— BEGIN —

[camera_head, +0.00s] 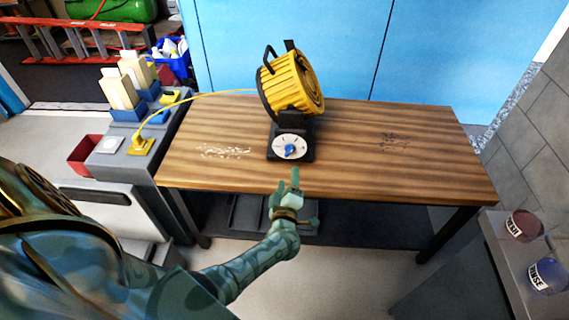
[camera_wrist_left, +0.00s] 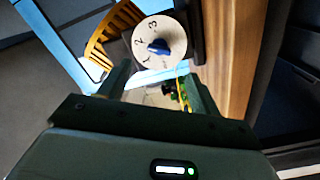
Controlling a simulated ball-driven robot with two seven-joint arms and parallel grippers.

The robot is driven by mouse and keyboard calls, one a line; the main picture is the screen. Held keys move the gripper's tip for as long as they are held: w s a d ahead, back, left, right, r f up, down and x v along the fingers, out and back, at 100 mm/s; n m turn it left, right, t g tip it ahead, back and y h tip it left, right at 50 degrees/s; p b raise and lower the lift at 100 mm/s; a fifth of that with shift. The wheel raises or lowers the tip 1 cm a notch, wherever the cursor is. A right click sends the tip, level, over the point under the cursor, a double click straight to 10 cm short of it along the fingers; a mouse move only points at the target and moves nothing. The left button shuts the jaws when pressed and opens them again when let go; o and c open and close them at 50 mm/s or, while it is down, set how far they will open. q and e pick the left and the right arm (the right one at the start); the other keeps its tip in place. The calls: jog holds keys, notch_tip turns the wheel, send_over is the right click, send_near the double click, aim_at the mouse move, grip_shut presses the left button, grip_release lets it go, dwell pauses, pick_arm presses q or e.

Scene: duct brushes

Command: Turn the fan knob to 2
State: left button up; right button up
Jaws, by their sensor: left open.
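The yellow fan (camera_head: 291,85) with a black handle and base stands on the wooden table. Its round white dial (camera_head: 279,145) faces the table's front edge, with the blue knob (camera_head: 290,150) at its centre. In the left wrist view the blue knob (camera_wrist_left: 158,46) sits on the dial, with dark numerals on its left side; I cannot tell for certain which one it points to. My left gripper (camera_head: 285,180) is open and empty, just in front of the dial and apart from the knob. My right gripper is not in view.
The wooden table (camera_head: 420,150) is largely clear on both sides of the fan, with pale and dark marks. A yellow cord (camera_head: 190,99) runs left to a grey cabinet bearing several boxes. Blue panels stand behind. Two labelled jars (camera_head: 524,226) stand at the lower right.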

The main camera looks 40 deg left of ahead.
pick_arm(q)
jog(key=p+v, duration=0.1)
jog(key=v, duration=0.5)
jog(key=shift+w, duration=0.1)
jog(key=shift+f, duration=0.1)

— END —
— BEGIN —

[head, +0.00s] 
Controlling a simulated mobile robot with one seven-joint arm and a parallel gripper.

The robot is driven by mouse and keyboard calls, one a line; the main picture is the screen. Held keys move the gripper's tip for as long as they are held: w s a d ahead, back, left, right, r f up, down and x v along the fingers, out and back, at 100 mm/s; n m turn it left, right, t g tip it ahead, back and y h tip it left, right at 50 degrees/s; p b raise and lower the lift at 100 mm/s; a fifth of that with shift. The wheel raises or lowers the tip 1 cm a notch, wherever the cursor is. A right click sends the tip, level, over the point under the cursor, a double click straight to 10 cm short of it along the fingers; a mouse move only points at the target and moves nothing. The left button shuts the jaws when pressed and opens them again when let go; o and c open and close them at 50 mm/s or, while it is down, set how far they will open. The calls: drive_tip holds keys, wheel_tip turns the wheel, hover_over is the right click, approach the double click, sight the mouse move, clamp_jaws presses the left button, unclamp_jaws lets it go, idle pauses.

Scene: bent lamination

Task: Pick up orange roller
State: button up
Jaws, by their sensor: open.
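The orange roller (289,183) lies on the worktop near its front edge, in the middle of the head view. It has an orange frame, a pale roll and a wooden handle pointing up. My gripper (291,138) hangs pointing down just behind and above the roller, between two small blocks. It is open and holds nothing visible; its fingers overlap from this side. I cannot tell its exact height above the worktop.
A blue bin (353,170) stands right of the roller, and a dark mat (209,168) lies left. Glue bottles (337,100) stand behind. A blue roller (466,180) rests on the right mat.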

— END —
— BEGIN —

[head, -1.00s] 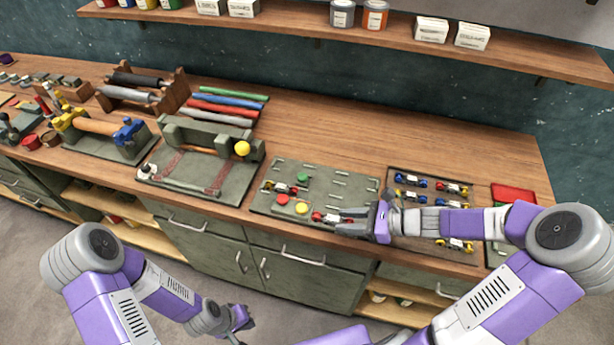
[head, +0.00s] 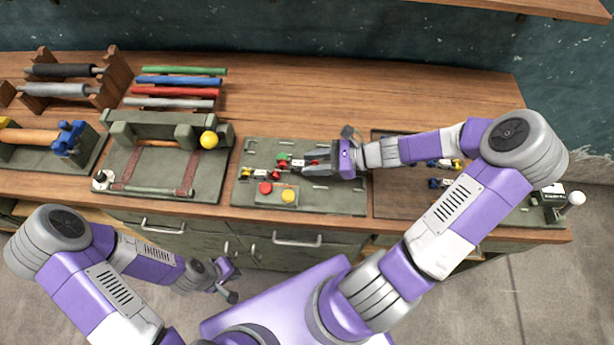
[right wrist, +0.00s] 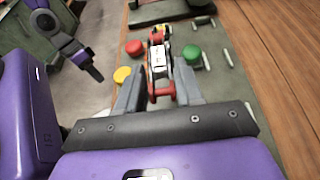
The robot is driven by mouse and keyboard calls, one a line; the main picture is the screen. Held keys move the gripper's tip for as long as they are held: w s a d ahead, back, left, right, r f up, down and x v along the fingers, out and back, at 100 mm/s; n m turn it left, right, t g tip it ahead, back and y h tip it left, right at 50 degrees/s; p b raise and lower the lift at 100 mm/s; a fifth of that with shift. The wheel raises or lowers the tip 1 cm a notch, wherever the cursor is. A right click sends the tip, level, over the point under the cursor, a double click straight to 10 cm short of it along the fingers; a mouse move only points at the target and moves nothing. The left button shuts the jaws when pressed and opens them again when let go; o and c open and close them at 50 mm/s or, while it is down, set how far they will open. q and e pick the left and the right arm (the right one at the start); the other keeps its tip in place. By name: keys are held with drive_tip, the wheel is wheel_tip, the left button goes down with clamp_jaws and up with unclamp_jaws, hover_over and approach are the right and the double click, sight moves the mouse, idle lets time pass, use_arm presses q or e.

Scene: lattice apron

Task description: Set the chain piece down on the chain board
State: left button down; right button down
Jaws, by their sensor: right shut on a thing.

— END —

Pictures excluded, give again exactly and only the lines of the material above from the line with "[camera_wrist_left, +0.00s]" through the line with "Controlling a simulated ball-driven".

[camera_wrist_left, +0.00s] 
Controlling a simulated ball-driven robot with two seven-joint arms and parallel grippers.

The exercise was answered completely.